Neural networks can be construed as analog computers -- a class
of computer design with a long history, but now relatively unknown.
Historically, analog computation had advantages over digital
computation in speed and parallelism. Computational problems were cast
as dynamical systems and modelled by differential equations, which was
relatively straightforward for models of physical problems such as
flight dynamics. However, it was far less clear how to translate
computations on discrete compositional data structures such as trees
and graphs into dynamical systems. This is especially true for
problems where the data structures evolve over time, implying the
need to rewire the analog computer on the fly. This is particularly
relevant to cognitive science because new concepts and relations can
be created on the fly, and under the standard conception of neural
networks this implies that neurons and connections would be created
impossibly rapidly.
In this talk I describe Vector Symbolic Architectures, a family of
mathematical techniques for analog computation in hyperdimensional
vector spaces that map naturally onto neural network implementations.

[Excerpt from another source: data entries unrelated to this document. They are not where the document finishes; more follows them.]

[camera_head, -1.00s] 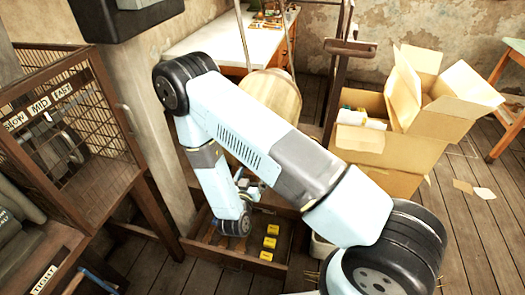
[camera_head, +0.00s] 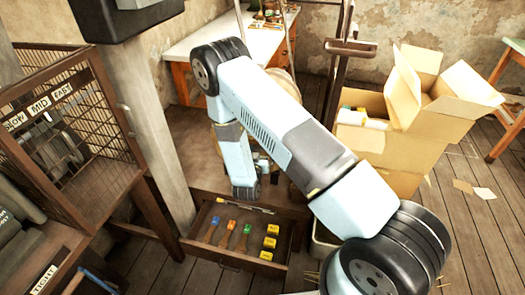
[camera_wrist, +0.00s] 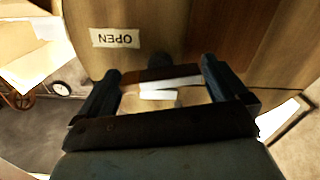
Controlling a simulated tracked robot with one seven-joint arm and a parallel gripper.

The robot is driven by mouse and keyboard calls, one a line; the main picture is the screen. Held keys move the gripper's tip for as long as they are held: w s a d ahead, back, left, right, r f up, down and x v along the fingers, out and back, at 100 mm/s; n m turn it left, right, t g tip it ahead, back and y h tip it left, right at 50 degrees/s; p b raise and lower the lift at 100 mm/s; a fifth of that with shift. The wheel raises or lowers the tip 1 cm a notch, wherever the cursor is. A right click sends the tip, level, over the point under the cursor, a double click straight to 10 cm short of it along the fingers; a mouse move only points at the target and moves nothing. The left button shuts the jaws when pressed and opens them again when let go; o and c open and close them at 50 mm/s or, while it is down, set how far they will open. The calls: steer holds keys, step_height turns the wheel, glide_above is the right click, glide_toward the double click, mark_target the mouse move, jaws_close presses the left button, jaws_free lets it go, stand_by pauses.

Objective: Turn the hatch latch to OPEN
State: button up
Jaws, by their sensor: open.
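The OPEN label (camera_wrist: 115,38) is upside down in the wrist view, on a curved wooden surface (camera_wrist: 225,40). My gripper (camera_wrist: 160,72) is open, with its two dark fingers apart in front of this wood. A brown and white bar (camera_wrist: 170,83) shows between the fingers, with a dark knob above it. It may be the hatch latch, but I cannot tell whether the fingers touch it. In the head view my arm hides most of the round wooden body (camera_head: 283,78) and most of my gripper.
An open drawer (camera_head: 215,251) below my arm holds several coloured-handled tools and yellow blocks. A wire-mesh cabinet (camera_head: 75,115) with speed labels stands at left, beside a post (camera_head: 150,110). Open cardboard boxes (camera_head: 400,145) stand at right. A white-topped bench (camera_head: 200,45) is behind.

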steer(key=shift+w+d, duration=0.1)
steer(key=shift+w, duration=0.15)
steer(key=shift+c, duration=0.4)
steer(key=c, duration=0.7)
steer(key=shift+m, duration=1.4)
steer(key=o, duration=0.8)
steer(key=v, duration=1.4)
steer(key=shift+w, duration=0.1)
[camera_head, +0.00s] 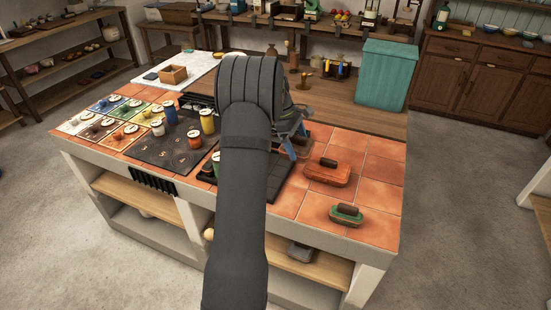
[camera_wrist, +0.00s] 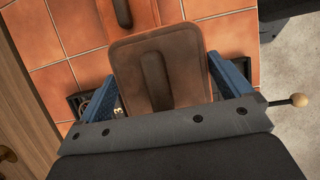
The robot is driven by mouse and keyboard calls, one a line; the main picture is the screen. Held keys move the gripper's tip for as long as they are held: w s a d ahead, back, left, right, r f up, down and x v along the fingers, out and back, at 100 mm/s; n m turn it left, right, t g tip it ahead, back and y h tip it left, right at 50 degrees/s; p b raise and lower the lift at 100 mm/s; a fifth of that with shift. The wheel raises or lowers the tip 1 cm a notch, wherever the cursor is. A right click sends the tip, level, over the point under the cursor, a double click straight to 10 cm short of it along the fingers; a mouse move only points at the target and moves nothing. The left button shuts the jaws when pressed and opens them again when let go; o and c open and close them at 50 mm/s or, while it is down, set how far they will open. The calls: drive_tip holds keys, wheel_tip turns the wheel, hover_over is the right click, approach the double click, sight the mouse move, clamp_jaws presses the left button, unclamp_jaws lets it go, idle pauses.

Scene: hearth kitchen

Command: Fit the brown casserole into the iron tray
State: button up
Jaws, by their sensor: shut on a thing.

VSAs naturally support computation on discrete compositional data
structures and a form of virtualisation that breaks the nexus between
the items to be represented and the hardware that supports the
representation. This means that computations on evolving data
structures do not require physical rewiring of the implementing
hardware. I illustrate this approach with a VSA system that finds
isomorphisms between graphs and where different problems to be solved
are represented by different initial states of the fixed hardware
rather than by rewiring the hardware. Graph isomorphism is at the
heart of the standard model of analogical reasoning and motivates this
example, although that aspect is not explored in this talk.
BIO. Ross Gayler has PhD in psychology from University of
Queensland, with a long and far-reaching interest in the mysteries of
cognitive computing. His day job is as a statistician in the finance
industry.(video)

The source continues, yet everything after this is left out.